Parameter Description

Parameter

Mandatory

Type

Description

throttlingConfig.numExtractors

No

Integer

Maximum number of concurrent extraction jobs. For example, 20.

groupJobConfig.groupName

No

Enumeration

Group to which a job belongs. The default group is DEFAULT.

throttlingConfig.numLoaders

No

Integer

This parameter is available only when HBase or Hive serves as the destination data source.

Maximum number of loading jobs. For example, 5.

throttlingConfig.recordDirtyData

No

Boolean

Whether to write dirty data. For example, true.

throttlingConfig.writeToLink

No

String

Link to which dirty data is written. Currently, dirty data can be written only to OBS or HDFS. For example, obslink.
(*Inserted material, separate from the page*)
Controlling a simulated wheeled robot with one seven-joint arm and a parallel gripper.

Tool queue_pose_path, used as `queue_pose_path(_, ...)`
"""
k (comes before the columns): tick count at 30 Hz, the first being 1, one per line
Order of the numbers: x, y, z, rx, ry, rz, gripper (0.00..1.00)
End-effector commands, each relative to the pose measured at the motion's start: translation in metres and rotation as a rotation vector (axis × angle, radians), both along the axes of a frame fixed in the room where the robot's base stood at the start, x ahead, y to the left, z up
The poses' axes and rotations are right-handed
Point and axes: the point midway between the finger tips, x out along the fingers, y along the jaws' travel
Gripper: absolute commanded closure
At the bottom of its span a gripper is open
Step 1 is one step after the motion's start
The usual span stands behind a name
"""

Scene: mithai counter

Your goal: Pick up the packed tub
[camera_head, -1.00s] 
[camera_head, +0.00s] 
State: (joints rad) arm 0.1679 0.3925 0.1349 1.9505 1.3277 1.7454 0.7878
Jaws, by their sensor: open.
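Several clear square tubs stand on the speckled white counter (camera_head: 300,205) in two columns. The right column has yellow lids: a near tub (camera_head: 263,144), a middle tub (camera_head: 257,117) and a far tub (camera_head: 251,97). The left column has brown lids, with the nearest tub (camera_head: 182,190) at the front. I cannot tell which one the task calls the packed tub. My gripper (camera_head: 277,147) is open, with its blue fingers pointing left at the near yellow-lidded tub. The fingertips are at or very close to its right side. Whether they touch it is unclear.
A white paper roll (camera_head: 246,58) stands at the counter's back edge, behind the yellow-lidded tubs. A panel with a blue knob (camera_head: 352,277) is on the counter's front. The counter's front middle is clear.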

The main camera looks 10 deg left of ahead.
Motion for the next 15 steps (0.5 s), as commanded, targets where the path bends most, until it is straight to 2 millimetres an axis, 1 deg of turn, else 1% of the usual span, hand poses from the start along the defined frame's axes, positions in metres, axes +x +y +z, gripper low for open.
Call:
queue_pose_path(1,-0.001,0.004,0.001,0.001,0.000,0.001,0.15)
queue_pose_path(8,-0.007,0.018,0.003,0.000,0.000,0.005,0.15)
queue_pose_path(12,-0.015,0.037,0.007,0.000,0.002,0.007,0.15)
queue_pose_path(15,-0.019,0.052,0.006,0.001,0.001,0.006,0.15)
throttlingConfig.obsBucket

No

String

Name of the OBS bucket to which dirty data is written. This parameter is valid only when dirty data is written to OBS. For example, dirtyData.

throttlingConfig.dirtyDataDirectory

No

String

Directory to which dirty data is written

  • To write dirty data to HDFS, set this parameter to the specified HDFS directory.
  • To write dirty data to OBS, set this parameter to the directory in the OBS bucket. For example, /data/dirtydata/.
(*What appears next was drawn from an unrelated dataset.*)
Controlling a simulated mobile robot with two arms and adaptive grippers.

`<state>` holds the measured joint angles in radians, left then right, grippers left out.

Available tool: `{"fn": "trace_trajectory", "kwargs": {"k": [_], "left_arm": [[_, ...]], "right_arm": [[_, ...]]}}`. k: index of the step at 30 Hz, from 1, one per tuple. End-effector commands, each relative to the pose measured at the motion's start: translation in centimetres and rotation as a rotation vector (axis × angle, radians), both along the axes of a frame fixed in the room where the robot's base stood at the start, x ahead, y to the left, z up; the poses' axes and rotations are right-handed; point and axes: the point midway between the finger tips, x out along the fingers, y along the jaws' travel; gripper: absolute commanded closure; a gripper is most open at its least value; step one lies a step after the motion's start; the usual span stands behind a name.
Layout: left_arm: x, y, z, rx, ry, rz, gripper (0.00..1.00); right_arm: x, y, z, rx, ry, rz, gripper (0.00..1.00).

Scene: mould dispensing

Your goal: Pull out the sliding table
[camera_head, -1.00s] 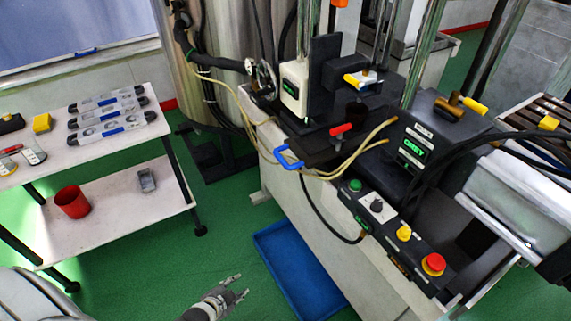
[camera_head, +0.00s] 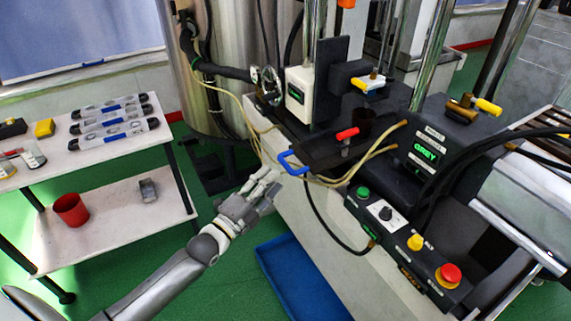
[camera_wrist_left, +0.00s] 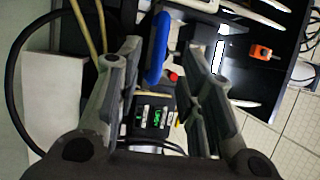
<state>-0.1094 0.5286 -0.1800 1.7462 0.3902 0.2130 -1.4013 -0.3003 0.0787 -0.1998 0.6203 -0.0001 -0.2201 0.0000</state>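The sliding table (camera_head: 325,152) is a dark plate on the machine, with a blue handle (camera_head: 292,163) at its front left edge. A red-handled valve (camera_head: 347,134) stands on it. My left gripper (camera_head: 268,183) is open and empty, just left of and a little below the blue handle, apart from it in the head view. In the left wrist view the blue handle (camera_wrist_left: 157,48) shows between the two spread fingers of the left gripper (camera_wrist_left: 160,65), nearer the left finger. I cannot tell whether it is within their reach. My right gripper is not in view.
Yellowish hoses (camera_head: 345,178) hang close by the handle. A control box (camera_head: 408,240) with buttons sits right of it. A blue tray (camera_head: 300,280) lies on the floor below. A white shelf table (camera_head: 95,135) with tools and a red cup (camera_head: 71,209) stands at the left.

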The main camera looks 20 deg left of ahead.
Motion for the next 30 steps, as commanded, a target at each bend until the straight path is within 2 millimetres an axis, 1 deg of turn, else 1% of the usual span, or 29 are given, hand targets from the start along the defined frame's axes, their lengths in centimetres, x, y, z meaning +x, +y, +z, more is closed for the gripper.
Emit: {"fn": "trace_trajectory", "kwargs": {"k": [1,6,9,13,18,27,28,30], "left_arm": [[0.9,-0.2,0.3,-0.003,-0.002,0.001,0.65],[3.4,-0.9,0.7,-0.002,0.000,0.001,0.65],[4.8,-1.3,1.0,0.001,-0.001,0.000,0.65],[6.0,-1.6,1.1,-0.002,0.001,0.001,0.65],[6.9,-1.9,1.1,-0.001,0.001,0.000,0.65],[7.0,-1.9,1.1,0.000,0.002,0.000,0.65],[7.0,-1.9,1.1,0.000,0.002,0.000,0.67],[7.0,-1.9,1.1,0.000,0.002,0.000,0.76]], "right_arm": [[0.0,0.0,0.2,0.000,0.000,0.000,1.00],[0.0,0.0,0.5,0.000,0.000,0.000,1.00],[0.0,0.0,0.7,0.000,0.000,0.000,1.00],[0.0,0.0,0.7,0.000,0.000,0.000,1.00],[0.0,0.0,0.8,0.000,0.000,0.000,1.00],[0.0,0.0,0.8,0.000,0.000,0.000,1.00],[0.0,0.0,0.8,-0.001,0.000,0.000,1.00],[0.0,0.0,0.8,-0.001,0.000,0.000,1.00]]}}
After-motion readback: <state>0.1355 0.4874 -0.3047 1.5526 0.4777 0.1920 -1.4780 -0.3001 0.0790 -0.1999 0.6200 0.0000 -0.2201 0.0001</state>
throttlingConfig.maxErrorRecords

No

String

Maximum number of error records in a single shard. When the number of error records of a map exceeds the upper limit, the task automatically ends. The imported data will not be rolled back.

schedulerConfig.isSchedulerJob

No

Boolean

Whether to enable a scheduled task. For example, true.

schedulerConfig.cycleType

No

String

Cycle type of a scheduled task. The options are as follows:

  • minute: minute
  • hour: hour
  • day: day
  • week: week
  • month: month

schedulerConfig.cycle

No

Integer

Cycle of a scheduled task. If cycleType is set to minute and cycle is set to 10, the scheduled task is executed every 10 minutes.

schedulerConfig.runAt

No

String

Time when a scheduled task is triggered in a cycle. This parameter is valid only when cycleType is set to hour, week, or month.

  • If cycleType is set to month, cycle is set to 1, and runAt is set to 15, the scheduled task is executed on the 15th day of each month. You can set runAt to multiple values and separate the values with commas (,).

    For example, if runAt is set to 1,2,3,4,5, the scheduled task is executed on the first day, second day, third day, fourth day, and fifth day of each month.

  • If cycleType is set to week and runAt is set to mon,tue,wed,thu,fri, the scheduled task is executed on Monday to Friday.
  • If cycleType is set to hour and runAt is set to 27,57, the scheduled task is executed at the 27th and 57th minute in the cycle.

schedulerConfig.startDate

No

String

Start time of a scheduled task. For example, 2018-01-24 19:56:19.

schedulerConfig.stopDate

No

String

End time of a scheduled task. For example, 2018-01-27 23:59:00.

If you do not set the end time, the scheduled task is always executed and will never stop.

schedulerConfig.disposableType

No

Enumeration

Whether to delete a job after the job is executed. The options are as follows:
  • NONE: A job will not be deleted after it is executed.
  • DELETE_AFTER_SUCCEED: A job will be deleted only after it is successfully executed. It is applicable to massive one-time jobs.
  • DELETE: A job will be deleted after it is executed, regardless of the execution result.

retryJobConfig.retryJobType

No

Enumeration

Whether to automatically retry if a job fails to be executed. The options are as follows:

  • NONE: Do not retry.
  • RETRY_TRIPLE: Retry three times.